Book Scanner

2014-01-05

The problem

Law school casebooks are inconvenient to carry around. I discovered this during my first year of law school, lugging a pile of books around between classes. At the time, digital options simply didn’t exist. While this appears to be changing, the textbook printers simply make too much money to allow students to purchase less costly digital versions.

At the time, there were a variety of services that would scan the books by cutting the binding off and running them through a scanner. This would leave a digital version only, destroying the valuable book. I began searching for alternative options.

The solution

Thanks to the great work by awesome folks over at diybookscanner.com, building a simple, non-destructive book scanner is fairly straightforward. I didn’t know how the scanner would work for casebooks, so I tried to keep the project costs at a minimum. A few hours in the garage and a book scanner was assembled:

book scanner

The main element of the scanner are the platen, which consists of two pieces of acrylic (more expensive scanners use glass), the sliding platform, and the cameras. The platen presses down between the pages of the book and flattens them out to provide good scanning quality. The sliding platform adjusts slightly as the book is being scanned to allow the platen to be placed in the middle of the book as the scan progresses.

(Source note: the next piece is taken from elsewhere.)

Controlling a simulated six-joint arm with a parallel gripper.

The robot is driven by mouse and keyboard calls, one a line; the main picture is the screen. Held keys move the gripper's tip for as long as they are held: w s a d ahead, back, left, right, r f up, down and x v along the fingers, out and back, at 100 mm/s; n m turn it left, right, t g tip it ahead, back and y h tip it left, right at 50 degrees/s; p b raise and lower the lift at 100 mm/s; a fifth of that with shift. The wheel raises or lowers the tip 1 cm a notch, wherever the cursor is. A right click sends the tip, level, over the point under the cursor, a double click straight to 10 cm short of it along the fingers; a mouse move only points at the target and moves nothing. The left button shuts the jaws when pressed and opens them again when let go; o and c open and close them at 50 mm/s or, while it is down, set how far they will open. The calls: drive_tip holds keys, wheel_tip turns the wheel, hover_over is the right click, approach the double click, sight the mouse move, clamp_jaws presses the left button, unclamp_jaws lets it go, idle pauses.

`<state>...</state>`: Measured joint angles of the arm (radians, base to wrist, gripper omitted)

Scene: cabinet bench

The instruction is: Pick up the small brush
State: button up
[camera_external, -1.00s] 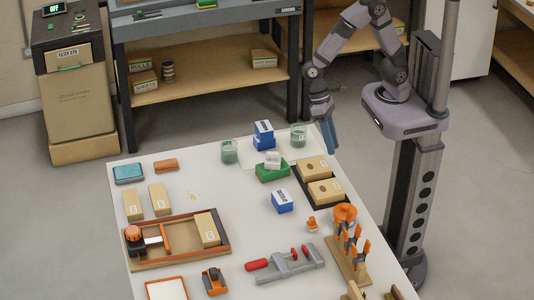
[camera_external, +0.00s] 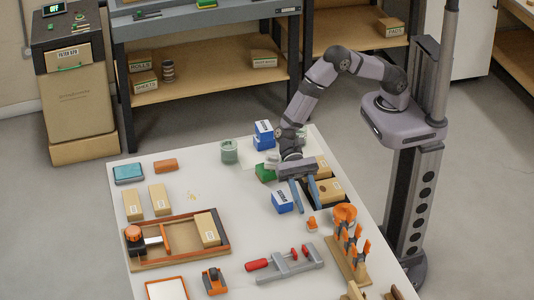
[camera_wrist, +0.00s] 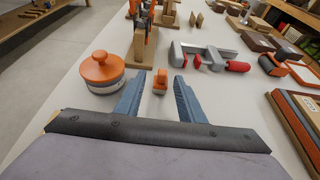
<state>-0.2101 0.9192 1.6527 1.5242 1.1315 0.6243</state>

For the cameras, I purchased an old, inexpensive Canon A560 to match one I already had. I had previous experience using Canon Hack Development Kit (CHDK) for time-lapse photography, so setting up a script to allow the cameras to be triggered with a momentary 5v pulse (from an old phone charger) was simple enough.

The results

The workflow was essentially to image each page, raise the platen, and flip to the next page. While this was a bit tedious, it went faster than I initially thought, and allowed me to scan casebooks that were several hundred pages within 30 minutes. Once the images were acquired, I wrote a simple script to rename all of the files in the even and odd folders to allow sequential assembly of the book. Images were processed using Scan Tailor, excellent open source image processing software, which transformed the images from pictures to straightened, scanned, greyscale pages:

Scanned image
Processed image

To use the books, I packaged them up as PDFs using Adobe Acrobat. I also used OCR software so that the entire casebook was text searchable - a dramatic improvement when looking back to find certain content at the end of the semester. I haven’t needed the scanner since 2013, but it remains in the garage in case a need ever arises.